Yep, had the same problem. Service manual says something like 85ft-lbs for those fasteners. I started upping the torque until they held. It took 125ft-lbs to keep them in place for me.
The issue wasn't so much the nuts loosening, it was that the forces from the rear suspension were overcoming the clamping force of the nut/bolt.
I marked them once I get the camber where I wanted it, so if they ever move I'll know right away and can put them back where they were.
Thanks for the advice guys but as I see it there is a flaw in the "system" Has anyone brought this to GM's attention. I thought maybe the bushing was compressing thus letting the bolt come loose just long enough to allow the problem to happen.
its because of the cam bolt. When you dial in max negative camber at the rear, the cam bolt is towards the outside. The range of travel in normally has is an arc. From the factory, it comes at the top of the arc, and in this position it has the most resistance to sideways forces. When you max the camber out, you are putting the cam bolt in the worst position for side to side forces to act upon it and move it.
Usually, you can get much more camber on the right rear of the car, so that cam bolt usually gets adjusted far from totally towards the outside, while the drivers side rear cam bolt is usually maxed out (for racing applications).

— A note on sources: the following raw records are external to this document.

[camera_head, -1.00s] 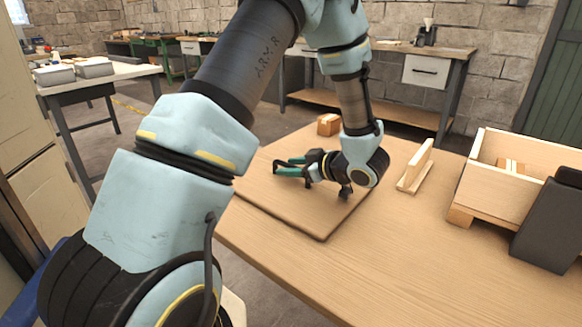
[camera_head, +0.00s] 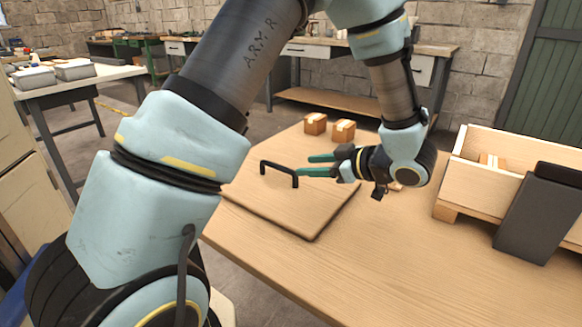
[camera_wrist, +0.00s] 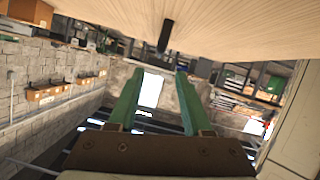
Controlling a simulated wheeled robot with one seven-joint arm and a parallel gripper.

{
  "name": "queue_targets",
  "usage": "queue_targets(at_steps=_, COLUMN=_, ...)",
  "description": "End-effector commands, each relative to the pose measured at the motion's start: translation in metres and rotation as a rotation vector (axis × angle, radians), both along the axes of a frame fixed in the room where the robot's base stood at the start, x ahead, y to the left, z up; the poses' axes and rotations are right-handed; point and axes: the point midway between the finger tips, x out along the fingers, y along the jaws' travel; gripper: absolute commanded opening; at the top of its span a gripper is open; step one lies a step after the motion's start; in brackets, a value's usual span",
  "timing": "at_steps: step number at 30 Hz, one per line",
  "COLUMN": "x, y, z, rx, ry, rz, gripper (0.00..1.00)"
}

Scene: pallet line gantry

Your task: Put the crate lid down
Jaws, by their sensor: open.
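The crate lid (camera_head: 300,212) is a flat wooden panel lying on the table, with a black bar handle (camera_head: 279,170) standing up from it. My gripper (camera_head: 310,165) is open, its green fingers pointing left, just right of the handle and apart from it. In the wrist view the open fingers (camera_wrist: 155,88) are empty, with the handle (camera_wrist: 166,36) seen end-on beyond them near the lid's pale wood (camera_wrist: 230,25). The wooden crate (camera_head: 470,175) stands at the right of the table with its top open; a small taped box (camera_head: 492,160) shows inside.
Two small cardboard boxes (camera_head: 315,124) (camera_head: 343,131) sit behind the lid. A dark grey panel (camera_head: 535,215) stands against the crate's front. The table (camera_head: 370,260) is clear at the front middle.

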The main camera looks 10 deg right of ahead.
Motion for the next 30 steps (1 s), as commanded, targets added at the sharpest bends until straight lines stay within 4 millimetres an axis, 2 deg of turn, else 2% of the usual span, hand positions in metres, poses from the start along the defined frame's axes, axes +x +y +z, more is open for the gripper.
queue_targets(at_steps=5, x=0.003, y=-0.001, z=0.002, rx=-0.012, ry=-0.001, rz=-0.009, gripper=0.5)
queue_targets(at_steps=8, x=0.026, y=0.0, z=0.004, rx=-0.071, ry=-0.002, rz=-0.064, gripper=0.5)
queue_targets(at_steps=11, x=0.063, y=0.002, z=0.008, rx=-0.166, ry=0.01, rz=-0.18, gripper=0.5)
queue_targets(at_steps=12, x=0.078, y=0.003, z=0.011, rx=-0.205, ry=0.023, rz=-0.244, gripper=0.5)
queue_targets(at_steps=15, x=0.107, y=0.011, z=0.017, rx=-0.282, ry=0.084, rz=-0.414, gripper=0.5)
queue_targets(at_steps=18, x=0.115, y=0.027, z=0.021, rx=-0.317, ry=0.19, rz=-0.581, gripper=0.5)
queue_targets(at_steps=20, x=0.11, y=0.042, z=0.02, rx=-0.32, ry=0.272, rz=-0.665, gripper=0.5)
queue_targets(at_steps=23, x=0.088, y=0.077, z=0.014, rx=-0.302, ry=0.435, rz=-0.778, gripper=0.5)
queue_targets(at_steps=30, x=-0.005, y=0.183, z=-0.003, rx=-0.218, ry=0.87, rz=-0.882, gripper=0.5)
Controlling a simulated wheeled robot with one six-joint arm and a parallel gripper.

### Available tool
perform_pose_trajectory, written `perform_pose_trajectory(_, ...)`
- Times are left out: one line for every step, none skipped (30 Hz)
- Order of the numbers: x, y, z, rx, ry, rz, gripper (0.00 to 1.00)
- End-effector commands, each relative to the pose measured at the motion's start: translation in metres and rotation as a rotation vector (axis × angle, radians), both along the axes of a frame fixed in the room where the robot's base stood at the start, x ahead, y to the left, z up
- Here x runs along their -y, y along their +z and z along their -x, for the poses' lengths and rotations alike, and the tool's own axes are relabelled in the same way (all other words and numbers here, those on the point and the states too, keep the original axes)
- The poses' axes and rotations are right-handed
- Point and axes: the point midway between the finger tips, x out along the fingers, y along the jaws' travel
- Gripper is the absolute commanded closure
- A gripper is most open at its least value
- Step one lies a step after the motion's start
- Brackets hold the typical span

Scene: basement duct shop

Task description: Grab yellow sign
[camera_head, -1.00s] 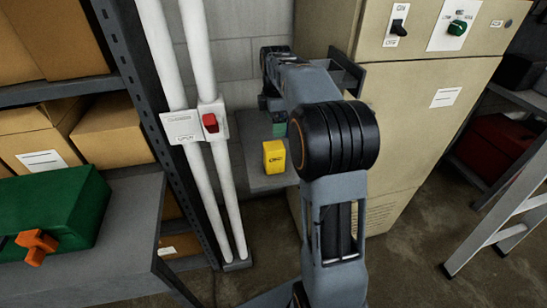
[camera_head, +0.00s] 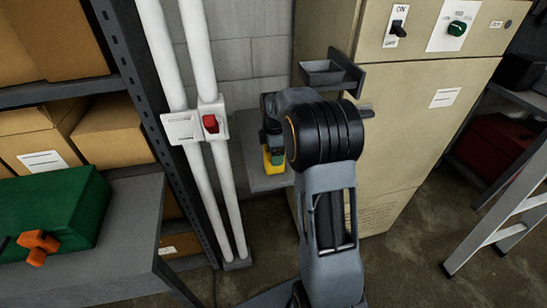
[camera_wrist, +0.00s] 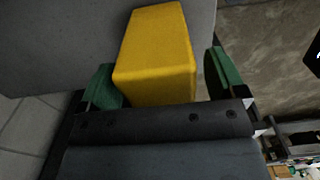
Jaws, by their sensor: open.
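The yellow sign (camera_head: 273,161), a small yellow block, stands on a small grey ledge (camera_head: 262,183) against the block wall. In the head view my arm and gripper hide most of it. In the wrist view the yellow sign (camera_wrist: 157,55) is large, between the two green finger pads. My gripper (camera_wrist: 162,80) is open, one finger on each side of the sign. A gap shows at the right finger; the left finger is very close to it, and I cannot tell if it touches.
White pipes with a red-switch box (camera_head: 210,124) stand left of the ledge. A beige cabinet (camera_head: 420,100) with an empty grey tray (camera_head: 328,74) on its side is at right. A green case (camera_head: 60,205) lies on the left bench. A ladder (camera_head: 510,205) stands far right.

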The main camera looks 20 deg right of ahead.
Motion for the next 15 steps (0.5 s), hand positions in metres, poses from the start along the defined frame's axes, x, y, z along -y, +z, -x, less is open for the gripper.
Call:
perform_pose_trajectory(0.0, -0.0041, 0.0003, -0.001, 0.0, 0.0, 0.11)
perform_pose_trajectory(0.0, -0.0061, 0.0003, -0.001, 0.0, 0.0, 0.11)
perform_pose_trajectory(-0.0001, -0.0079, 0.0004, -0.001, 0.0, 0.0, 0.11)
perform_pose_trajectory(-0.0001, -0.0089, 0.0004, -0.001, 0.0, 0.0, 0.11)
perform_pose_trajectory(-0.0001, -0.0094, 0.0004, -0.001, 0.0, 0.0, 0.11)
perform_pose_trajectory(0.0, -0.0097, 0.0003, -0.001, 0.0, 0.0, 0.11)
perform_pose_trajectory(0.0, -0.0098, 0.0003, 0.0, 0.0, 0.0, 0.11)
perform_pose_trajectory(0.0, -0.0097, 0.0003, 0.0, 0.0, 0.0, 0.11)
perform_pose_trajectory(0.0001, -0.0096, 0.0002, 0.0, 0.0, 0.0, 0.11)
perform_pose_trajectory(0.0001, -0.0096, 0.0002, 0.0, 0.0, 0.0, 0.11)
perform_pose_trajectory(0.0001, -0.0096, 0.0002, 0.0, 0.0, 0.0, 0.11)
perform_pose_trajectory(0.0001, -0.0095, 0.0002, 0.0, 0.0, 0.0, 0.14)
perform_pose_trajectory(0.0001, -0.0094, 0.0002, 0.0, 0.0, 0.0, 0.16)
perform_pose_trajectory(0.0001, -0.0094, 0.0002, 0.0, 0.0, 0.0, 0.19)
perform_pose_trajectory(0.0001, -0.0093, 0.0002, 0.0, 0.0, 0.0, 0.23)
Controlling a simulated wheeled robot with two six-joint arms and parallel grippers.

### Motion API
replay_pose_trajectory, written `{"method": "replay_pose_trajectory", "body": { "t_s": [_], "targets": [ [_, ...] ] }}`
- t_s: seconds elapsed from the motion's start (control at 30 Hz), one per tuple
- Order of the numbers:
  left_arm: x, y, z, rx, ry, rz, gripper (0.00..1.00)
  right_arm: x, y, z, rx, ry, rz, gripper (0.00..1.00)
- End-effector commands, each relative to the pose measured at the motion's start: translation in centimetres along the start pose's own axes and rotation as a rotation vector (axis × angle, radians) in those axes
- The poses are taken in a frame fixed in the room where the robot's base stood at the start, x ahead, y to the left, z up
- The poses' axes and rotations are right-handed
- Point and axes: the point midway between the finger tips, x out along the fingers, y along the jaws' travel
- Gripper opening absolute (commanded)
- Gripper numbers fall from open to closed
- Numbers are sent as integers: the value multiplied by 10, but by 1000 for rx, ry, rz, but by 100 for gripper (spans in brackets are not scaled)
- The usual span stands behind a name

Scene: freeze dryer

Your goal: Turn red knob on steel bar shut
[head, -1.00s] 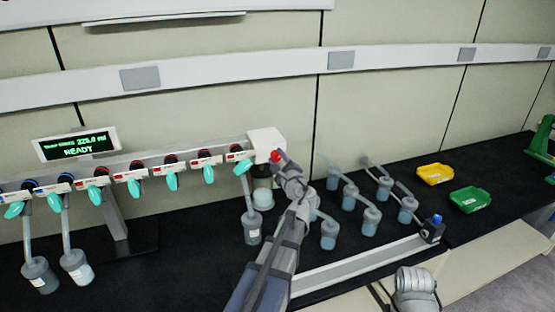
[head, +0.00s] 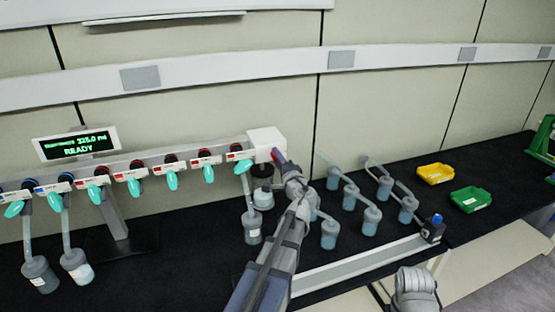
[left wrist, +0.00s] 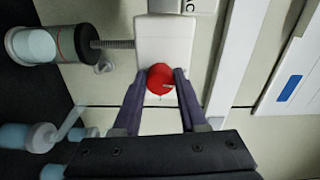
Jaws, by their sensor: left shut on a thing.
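The red knob (left wrist: 160,79) sits on the white end block of the steel bar. In the left wrist view my left gripper (left wrist: 163,84) has a finger on either side of the knob and is shut on it. In the head view my left gripper (head: 277,157) is at the end block (head: 265,140), and its fingers hide most of the knob. The steel bar (head: 150,157) runs left from the block and carries several valves with teal handles. My right gripper (head: 415,290) shows at the bottom right, and its jaw state is unclear.
Flasks with tubes hang from the bar, one (head: 252,228) close left of my left arm. Several loose flasks (head: 329,235) stand right of the arm, behind a long rail (head: 365,262).

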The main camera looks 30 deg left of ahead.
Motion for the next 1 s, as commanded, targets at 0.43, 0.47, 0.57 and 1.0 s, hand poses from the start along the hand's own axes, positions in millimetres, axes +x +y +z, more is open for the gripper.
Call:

OF the cam bolts that Ive seen come loose, its always the rear driver side one because of the above.
Even at 150 ft-lbs of torque, I find I have to re-tighten them often.
BTW, GM knows about this and the wandering front control arms, but wont do anything about it because the community of people that actually race their cars is small (ie, to do a production wide change would take big bucks). GM is not willing to spend the money.
So far I have been lucky enough to have the problem fixed (twice) by the dealership. I believe the car is most fun when pushed to the limits at lapping days (non competion :) but it sure is a pain fixing it all the time. Also what brake pads are people using when they decide to "push the car" I still use the factory pads and rotors but get extreme brake dust on the wheels. Even just driving the car on the street my front rims are never clean for more than 60 ft.
We had this problem right out of the box last year and by my best recollection the factory spec is approx. 106 ft-lb front & rear (bolts are the same size). We torqued to 120 ft-lb (freshly calibrated) after that and never had it happen again. I'm a bit shocked to hear 150 ft-lb being used, that's significantly over the OE spec. Would be concerned with the bolt stretching and loosening over time. It's pretty much a 2 person job to do it right; one person to hold the std. wrench on the bolt head and keep it from rotating and the other person with the torque wrench on the nut tightening it down. They'll come loose on the front too, so best to tighten them all. Use a parts paint marker to make an alignment mark from the cam head to the subframe, this will serve as an indicator to check for cam head movement.
Also, not only does the rear wheel go positive camber but it will toe in big time on that side. You'll have to string the car or do a 4 wheel alignment to get the chassis squared up again. If you have the paint mark like I suggested you can at least get it adjusted close enough to get by in an emergency situation, like in the middle of competition.
Regarding the lower front control arm bushing situation, don't bother with fixing it. The bushings will just do the same thing again and the front wheels will keep toeing in significantly during the settling process. The fix as I see it is to use hard plastic spacer (delrin, uhmw, etc.) bushings between the control arm and the subframe, but this wouldn't be considered legal for many motorsport classes unless specified by the manufacturer.